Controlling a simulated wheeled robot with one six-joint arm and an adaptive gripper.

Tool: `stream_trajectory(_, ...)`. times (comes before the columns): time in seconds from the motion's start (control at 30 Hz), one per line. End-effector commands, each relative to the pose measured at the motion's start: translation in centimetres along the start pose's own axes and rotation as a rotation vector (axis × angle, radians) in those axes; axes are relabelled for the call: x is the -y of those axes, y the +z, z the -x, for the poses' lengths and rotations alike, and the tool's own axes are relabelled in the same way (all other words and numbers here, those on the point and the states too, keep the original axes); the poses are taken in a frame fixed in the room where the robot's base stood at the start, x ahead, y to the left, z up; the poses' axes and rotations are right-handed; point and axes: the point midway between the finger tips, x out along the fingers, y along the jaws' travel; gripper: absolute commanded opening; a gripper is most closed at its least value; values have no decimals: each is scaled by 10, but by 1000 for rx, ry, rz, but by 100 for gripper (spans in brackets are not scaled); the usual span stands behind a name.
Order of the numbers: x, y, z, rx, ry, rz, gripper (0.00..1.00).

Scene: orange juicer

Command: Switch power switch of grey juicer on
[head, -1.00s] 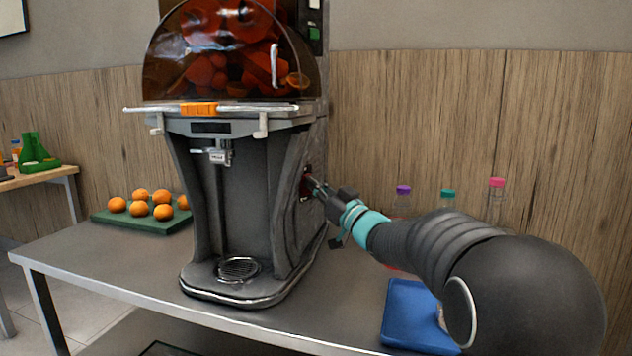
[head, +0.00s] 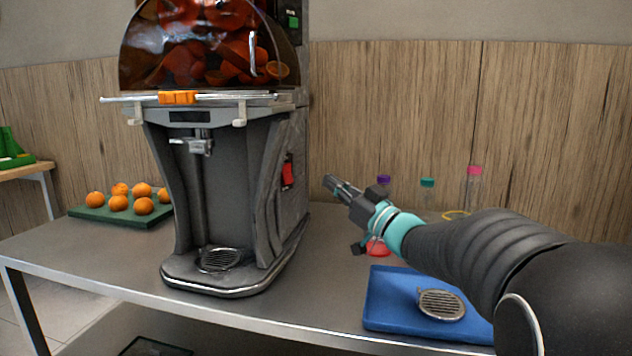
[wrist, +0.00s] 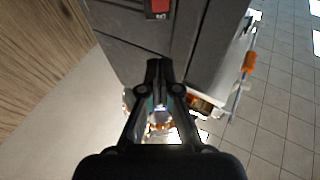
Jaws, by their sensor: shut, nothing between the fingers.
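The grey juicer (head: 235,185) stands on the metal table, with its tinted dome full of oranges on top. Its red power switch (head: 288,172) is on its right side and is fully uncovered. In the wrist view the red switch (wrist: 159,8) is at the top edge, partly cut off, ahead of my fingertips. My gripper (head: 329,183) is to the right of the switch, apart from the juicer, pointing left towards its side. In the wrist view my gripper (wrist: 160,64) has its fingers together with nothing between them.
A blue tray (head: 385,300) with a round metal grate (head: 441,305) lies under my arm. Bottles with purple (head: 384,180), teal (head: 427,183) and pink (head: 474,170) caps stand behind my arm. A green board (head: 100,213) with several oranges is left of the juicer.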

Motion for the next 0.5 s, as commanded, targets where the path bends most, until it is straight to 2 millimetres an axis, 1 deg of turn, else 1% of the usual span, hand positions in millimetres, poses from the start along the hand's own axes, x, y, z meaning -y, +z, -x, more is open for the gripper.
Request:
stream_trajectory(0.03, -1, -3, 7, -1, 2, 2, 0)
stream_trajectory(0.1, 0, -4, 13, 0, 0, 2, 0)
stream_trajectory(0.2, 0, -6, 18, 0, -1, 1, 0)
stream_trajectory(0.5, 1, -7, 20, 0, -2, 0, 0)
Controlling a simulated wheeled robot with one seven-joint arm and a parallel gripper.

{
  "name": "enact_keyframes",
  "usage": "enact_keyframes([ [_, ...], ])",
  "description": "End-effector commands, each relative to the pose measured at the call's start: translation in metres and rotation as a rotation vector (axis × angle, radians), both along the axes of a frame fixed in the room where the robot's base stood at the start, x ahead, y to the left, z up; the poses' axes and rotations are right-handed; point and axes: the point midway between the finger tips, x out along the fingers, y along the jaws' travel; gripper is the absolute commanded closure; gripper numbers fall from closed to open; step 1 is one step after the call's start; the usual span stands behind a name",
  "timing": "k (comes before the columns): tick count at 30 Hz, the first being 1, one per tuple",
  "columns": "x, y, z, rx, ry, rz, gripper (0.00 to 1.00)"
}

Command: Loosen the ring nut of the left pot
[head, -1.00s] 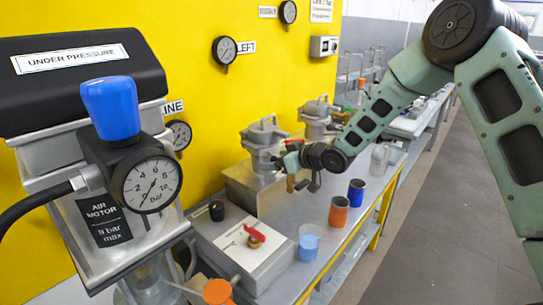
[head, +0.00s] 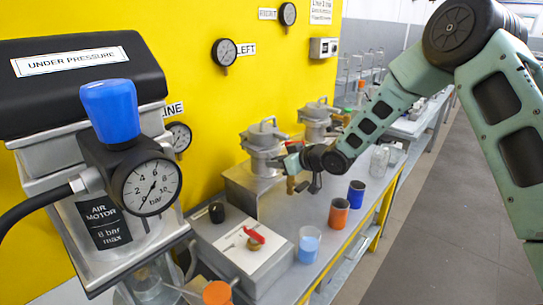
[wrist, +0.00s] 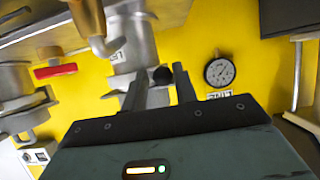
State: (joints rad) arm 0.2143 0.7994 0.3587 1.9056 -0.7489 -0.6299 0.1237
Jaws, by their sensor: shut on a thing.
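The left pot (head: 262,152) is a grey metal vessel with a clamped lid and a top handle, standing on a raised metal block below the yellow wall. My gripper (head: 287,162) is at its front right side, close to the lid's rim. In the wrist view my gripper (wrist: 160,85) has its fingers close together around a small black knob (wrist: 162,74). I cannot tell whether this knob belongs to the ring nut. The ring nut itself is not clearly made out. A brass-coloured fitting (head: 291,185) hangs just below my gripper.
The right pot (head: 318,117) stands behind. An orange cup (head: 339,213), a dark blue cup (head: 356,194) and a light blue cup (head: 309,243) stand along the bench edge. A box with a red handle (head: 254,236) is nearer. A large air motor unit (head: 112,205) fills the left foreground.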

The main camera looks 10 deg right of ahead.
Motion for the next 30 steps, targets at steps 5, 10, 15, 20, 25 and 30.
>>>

______________________________

#### Problem statement:
Omit each picture, then return all of the listing exactly as it stands.

#### Output for this exercise:
Controlling a simulated wheeled robot with one six-joint arm and an adaptive gripper.

Tool: `stream_trajectory(_, ...)`. times (comes before the columns): time in seconds from the motion's start (control at 30 Hz), one per line. End-effector commands, each relative to the pose measured at the motion's start: translation in centimetres along the start pose's own axes and rotation as a rotation vector (axis × angle, radians) in those axes; axes are relabelled for the call: x is the -y of those axes, y the +z, z the -x, for the poses' lengths and rotations alike, and the tool's own axes are relabelled in the same way (all other words and numbers here, those on the point and the states too, keep the original axes); the poses are taken in a frame fixed in the room where the robot's base stood at the start, x ahead, y to the left, z up; the poses' axes and rotations are right-handed; point and axes: the point midway between the finger tips, x out along the fingers, y along the jaws' travel; gripper: absolute commanded opening; a gripper is most closed at its least value; values have no decimals: each is scaled by 10, but by 1000 for rx, ry, rz, but by 100 for gripper (spans in brackets are not scaled); the usual span stands behind a name.
Order of the numbers: x, y, z, rx, ry, rz, gripper (0.00..1.00).

Scene: orange juicer

Command: Switch power switch of grey juicer on
[head, -1.00s] 
[head, +0.00s] 
[wrist, +0.00s] 
Jaws, by their sensor: shut, nothing between the fingers.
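The grey juicer (head: 235,185) stands on the metal table, with its tinted dome full of oranges on top. Its red power switch (head: 288,172) is on its right side and is fully uncovered. In the wrist view the red switch (wrist: 159,8) is at the top edge, partly cut off, ahead of my fingertips. My gripper (head: 329,183) is to the right of the switch, apart from the juicer, pointing left towards its side. In the wrist view my gripper (wrist: 160,64) has its fingers together with nothing between them.
A blue tray (head: 385,300) with a round metal grate (head: 441,305) lies under my arm. Bottles with purple (head: 384,180), teal (head: 427,183) and pink (head: 474,170) caps stand behind my arm. A green board (head: 100,213) with several oranges is left of the juicer.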

Motion for the next 0.5 s, as commanded, targets where the path bends most, until it is straight to 2 millimetres an axis, 1 deg of turn, else 1% of the usual span, hand positions in millimetres, poses from the start along the hand's own axes, x, y, z meaning -y, +z, -x, more is open for the gripper.
Request:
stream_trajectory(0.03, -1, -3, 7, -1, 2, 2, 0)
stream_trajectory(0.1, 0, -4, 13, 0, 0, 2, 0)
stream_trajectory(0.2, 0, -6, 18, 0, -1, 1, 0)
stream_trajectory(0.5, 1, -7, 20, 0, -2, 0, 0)
Controlling a simulated wheeled robot with one seven-joint arm and a parallel gripper.

{
  "name": "enact_keyframes",
  "usage": "enact_keyframes([ [_, ...], ])",
  "description": "End-effector commands, each relative to the pose measured at the call's start: translation in metres and rotation as a rotation vector (axis × angle, radians), both along the axes of a frame fixed in the room where the robot's base stood at the start, x ahead, y to the left, z up; the poses' axes and rotations are right-handed; point and axes: the point midway between the finger tips, x out along the fingers, y along the jaws' travel; gripper is the absolute commanded closure; gripper numbers fall from closed to open; step 1 is one step after the call's start; the usual span stands behind a name",
  "timing": "k (comes before the columns): tick count at 30 Hz, the first being 1, one per tuple",
  "columns": "x, y, z, rx, ry, rz, gripper (0.00 to 1.00)"
}

Command: Loosen the ring nut of the left pot
[head, -1.00s] 
[head, +0.00s] 
[wrist, +0.00s] 
State: (joints rad) arm 0.2143 0.7994 0.3587 1.9056 -0.7489 -0.6299 0.1237
Jaws, by their sensor: shut on a thing.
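The left pot (head: 262,152) is a grey metal vessel with a clamped lid and a top handle, standing on a raised metal block below the yellow wall. My gripper (head: 287,162) is at its front right side, close to the lid's rim. In the wrist view my gripper (wrist: 160,85) has its fingers close together around a small black knob (wrist: 162,74). I cannot tell whether this knob belongs to the ring nut. The ring nut itself is not clearly made out. A brass-coloured fitting (head: 291,185) hangs just below my gripper.
The right pot (head: 318,117) stands behind. An orange cup (head: 339,213), a dark blue cup (head: 356,194) and a light blue cup (head: 309,243) stand along the bench edge. A box with a red handle (head: 254,236) is nearer. A large air motor unit (head: 112,205) fills the left foreground.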

The main camera looks 10 deg right of ahead.
Motion for the next 30 steps, targets at steps 5, 10, 15, 20, 25 and 30.
>>>

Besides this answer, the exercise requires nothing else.